Phumi: We got to see how different the schools from different races are, black and white and all that.

The confusing phrase 'schools from different races' demonstrates how the youth racialised schools, making it almost seem natural that a school would 'have a race'. Learners from the two less well-resourced schools tended to assume that 'white schools' were inhabited exclusively by 'white children'. Shortly after the Barry Hertzog learners joined the group, one participant said that he was going to sit with the 'white children', despite only one of the five Barry Hertzog learners later classifying herself as white. The school that these learners attended, their language and style, in the form of clothing and sense of humour, were interpreted in racial terms. Participants therefore made assumptions about race that were often not questioned or interrogated dialogically. In response the facilitator questioned these kinds of comments and challenged participants' assumptions. He also organised a live show to interrogate the meaning of 'race and inequality'.

On other occasions participants used 'race talk' to question social hierarchies and inequalities:

Mo: The only reason the so called white children have jobs is that they don't have problems. They can only focus on their books. Not worry about food. School fees is paid. You just have to do the work. If everyone in South Africa have to pay the same money, from the doctor to the man in the street, everybody's life would have been nice and civilized. (individual interview)

Here race was linked to material inequalities and the distribution of resources. 'Race talk' therefore presented a fertile theme for exploring socio-political contexts in ways that were relevant to these young people. At the same time, specific ideas linked to race were often presented as common-sense truths. For example, a colonial discourse pertaining to 'civilisation' was utilised unreflexively above. What it means to be 'civilised' and why this is an ideal worth striving for were left unquestioned. The notion of 'standards', a concept that was bound up in racialised colonial discourses, was often used in a taken for granted manner, something which is apparent in the next section.

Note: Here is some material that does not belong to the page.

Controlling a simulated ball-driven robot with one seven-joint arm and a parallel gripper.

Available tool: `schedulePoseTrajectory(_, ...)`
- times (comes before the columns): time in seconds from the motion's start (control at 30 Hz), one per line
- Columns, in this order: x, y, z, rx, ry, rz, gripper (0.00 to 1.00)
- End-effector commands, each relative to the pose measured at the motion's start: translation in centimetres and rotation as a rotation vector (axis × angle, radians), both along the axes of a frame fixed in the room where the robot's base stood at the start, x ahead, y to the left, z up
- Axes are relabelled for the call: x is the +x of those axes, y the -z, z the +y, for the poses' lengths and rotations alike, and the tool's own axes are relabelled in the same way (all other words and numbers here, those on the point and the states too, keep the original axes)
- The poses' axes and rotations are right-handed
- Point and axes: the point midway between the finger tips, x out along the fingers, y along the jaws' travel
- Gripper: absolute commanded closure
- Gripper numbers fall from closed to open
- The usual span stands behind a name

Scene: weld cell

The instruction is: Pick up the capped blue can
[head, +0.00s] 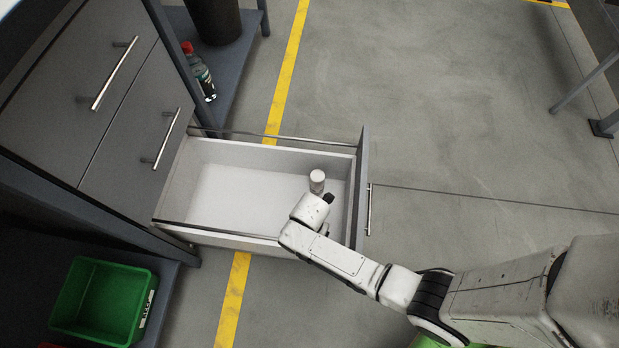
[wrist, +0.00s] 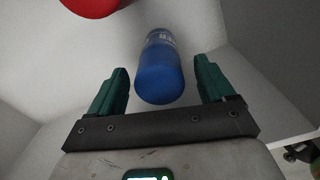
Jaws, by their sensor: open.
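In the wrist view a blue can (wrist: 160,78) shows between the two green fingers of my gripper (wrist: 160,66). Its rounded blue end is nearest the camera, and pale markings show near its far end. No cap can be made out. My gripper is open, with a gap between each finger and the can in the picture. In the head view my arm reaches over the open drawer (head: 225,185). The blue can is not visible there, and my gripper is mostly hidden by my arm.
A red object (wrist: 92,5) is cut off at the wrist view's top left. Pale drawer walls surround the can. A bottle with a red cap (head: 202,78) and a dark bin (head: 213,20) stand on a shelf. A green crate (head: 95,300) is at lower left. Floor right of the drawer is clear.

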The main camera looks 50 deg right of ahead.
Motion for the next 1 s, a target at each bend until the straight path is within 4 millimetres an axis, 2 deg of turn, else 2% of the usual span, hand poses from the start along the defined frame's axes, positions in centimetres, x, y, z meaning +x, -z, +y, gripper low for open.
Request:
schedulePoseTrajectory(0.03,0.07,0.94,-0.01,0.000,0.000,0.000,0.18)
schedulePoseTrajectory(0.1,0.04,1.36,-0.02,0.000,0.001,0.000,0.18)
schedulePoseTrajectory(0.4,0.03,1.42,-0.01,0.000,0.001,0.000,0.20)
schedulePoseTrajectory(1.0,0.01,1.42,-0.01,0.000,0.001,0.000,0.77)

School institutional culture and race talk shaped dialogues at Youth Amplified

The two themes introduced above were integral to Youth Amplified dialogues and to shaping the young people's critical consciousness. Two examples are now described. The first is taken from a live discussion after participants viewed the documentary Testing hope, which explored inequalities in South African schooling:

Ariel: you can be light of complexion and people say 'she's not actually coloured cause look how she looks', so there's actually different standards of coloureds. I come from Strandfontein and if I step into Hanover Park people will say 'no she's not coloured' but I actually am because of my background.It's just the way you look after yourself.

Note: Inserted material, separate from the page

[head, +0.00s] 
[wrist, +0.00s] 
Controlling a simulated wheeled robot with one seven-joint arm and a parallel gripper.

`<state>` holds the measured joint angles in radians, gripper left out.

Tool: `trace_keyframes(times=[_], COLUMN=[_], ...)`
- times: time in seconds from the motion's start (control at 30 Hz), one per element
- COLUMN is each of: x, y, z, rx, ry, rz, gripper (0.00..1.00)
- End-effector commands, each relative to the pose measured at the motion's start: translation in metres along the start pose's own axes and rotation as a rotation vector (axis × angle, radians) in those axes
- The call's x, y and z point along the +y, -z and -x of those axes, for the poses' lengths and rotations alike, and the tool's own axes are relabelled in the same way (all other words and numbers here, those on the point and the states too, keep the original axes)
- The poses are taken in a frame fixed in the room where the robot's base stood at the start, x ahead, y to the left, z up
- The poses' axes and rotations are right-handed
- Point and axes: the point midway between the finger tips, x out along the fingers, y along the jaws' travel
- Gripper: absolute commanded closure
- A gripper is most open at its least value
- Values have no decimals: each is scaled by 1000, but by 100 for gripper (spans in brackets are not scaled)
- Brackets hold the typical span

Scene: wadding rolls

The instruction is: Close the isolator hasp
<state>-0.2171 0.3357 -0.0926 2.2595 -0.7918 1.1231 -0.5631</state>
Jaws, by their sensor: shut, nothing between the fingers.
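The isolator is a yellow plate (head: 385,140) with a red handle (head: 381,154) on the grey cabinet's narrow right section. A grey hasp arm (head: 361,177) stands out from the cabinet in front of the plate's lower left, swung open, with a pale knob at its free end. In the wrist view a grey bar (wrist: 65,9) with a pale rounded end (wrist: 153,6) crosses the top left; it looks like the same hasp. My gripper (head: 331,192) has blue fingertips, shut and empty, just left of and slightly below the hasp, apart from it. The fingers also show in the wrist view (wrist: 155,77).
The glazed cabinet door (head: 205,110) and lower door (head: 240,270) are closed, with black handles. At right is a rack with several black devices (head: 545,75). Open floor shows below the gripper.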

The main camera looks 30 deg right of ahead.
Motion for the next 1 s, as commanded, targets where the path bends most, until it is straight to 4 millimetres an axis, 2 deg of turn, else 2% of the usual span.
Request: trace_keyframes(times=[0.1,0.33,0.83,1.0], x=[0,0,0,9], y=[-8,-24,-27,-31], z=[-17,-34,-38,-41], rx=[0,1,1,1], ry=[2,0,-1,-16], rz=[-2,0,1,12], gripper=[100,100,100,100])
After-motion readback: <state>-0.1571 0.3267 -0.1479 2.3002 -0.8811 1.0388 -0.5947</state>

Kelly (hostess): Mo what makes a person a coloured?

Mo: coloured, it's funful people.

Kelly: funfilled how?

Mo: like to make jokes, have fun, make a smile, even if there's no food in the house, there's a smile on your face cause we colourful people.

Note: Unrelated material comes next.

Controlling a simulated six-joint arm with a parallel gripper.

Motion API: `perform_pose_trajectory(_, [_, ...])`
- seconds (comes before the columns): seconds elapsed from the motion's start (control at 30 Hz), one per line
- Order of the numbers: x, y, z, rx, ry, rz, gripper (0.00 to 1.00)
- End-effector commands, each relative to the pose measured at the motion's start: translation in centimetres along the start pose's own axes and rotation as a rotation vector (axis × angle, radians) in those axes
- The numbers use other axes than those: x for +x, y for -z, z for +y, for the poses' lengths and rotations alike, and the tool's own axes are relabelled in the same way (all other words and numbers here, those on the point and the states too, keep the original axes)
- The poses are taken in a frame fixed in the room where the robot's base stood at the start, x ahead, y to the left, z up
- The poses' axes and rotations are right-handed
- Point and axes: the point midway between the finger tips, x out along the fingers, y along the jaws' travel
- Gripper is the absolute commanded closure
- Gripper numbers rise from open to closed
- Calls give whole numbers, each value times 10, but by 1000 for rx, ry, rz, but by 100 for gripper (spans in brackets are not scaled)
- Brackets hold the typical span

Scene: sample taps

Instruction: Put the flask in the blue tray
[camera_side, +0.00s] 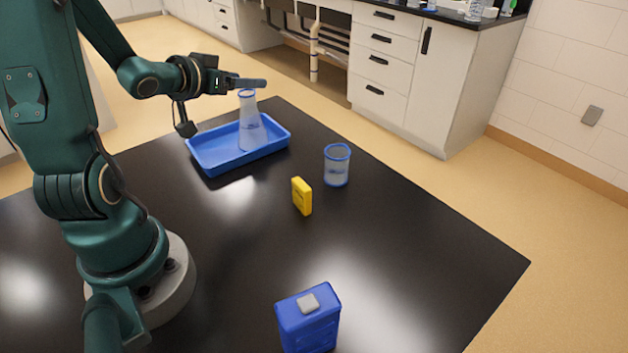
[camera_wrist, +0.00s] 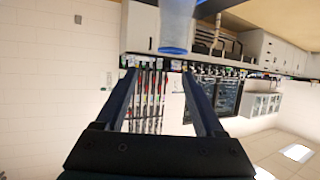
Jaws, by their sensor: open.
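The flask (camera_side: 251,128) is clear glass with a blue rim, and it stands upright inside the blue tray (camera_side: 208,163) in the side view. My gripper (camera_side: 262,83) is level above the tray, with its fingers at about the height of the flask's rim. In the wrist view, my gripper (camera_wrist: 159,72) has its two fingers spread with nothing between them. The flask's neck and blue rim (camera_wrist: 174,48) show at the top of that view, just beyond the fingertips. I cannot tell whether a finger touches the rim.
A blue-rimmed glass beaker (camera_side: 336,168) and a small yellow box (camera_side: 302,196) stand right of the tray. A blue box with a grey top piece (camera_side: 309,322) stands at the front. The black table (camera_side: 420,260) is clear on the right.

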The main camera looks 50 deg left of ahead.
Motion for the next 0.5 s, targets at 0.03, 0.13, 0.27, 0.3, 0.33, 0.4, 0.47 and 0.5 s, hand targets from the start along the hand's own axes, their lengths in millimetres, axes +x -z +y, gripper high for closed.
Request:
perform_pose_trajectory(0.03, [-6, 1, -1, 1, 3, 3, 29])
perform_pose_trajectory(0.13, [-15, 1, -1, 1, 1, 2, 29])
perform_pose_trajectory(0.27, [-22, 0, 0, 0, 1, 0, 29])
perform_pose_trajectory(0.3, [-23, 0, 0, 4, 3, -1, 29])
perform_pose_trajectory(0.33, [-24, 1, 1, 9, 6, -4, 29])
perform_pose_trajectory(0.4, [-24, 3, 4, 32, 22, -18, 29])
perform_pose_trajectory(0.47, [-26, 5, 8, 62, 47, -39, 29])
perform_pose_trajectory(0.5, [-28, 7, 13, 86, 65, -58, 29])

(approximately one minute later)

Themba: I spoke about apartheid and it's 17 years after that, why are we still looking at people in terms of colour, why aren't we all human?

Group: Mmm

Tracey: I think apartheid had a big role in this cause they made coloureds, so called coloureds and so called blacks feel inferior, they made us feel small as Letho said, they treated us that way, inferior, ja apartheid is gone we have democracy and everything and still you walking in the street, the so called white people, the so called more richer, more advanced people look down on us cause we were classed as coloureds and blacks, which I think is wrong, why say it's a free country, why say it's a coloured nation, free world, when we still get treated the way apartheid used to treat us?

Kelly: So we gonna bring it back to the reason we all here, how does this apply to education? Is this a democracy and how does that affect us as the youth?

Tracey: Coming back to what Themba and Ariel said, ja, people feel inferior and that's why I said so called whites and so called blacks and so called coloureds, we didn't class ourselves as whites and blacks and coloureds, we were called those by other people. I wasn't even alive when apartheid was there but still I'm suffering, we as the new generation we should find a way of changing it.

(approximately one minute later)

Themba: I don't let the colour of my skin define me, it plays a role in opportunities. At CIE the coloureds and blacks click together and we're all children of the CIE, we write the same papers, same teachers, marking criteria the same nothing different. But that's just to a certain individual. I think we should keep the racial classification thing for a government or a university to channel money to people previously disadvantaged. Cause look at the reality, people in Nyanga are suffering, coloured people are suffering they're not getting the same opportunities as the white people. So it's right to classify, but in terms of you yourself it doesn't make it right to classify. Am I making any sense?

(Data previously presented in Cooper 2013)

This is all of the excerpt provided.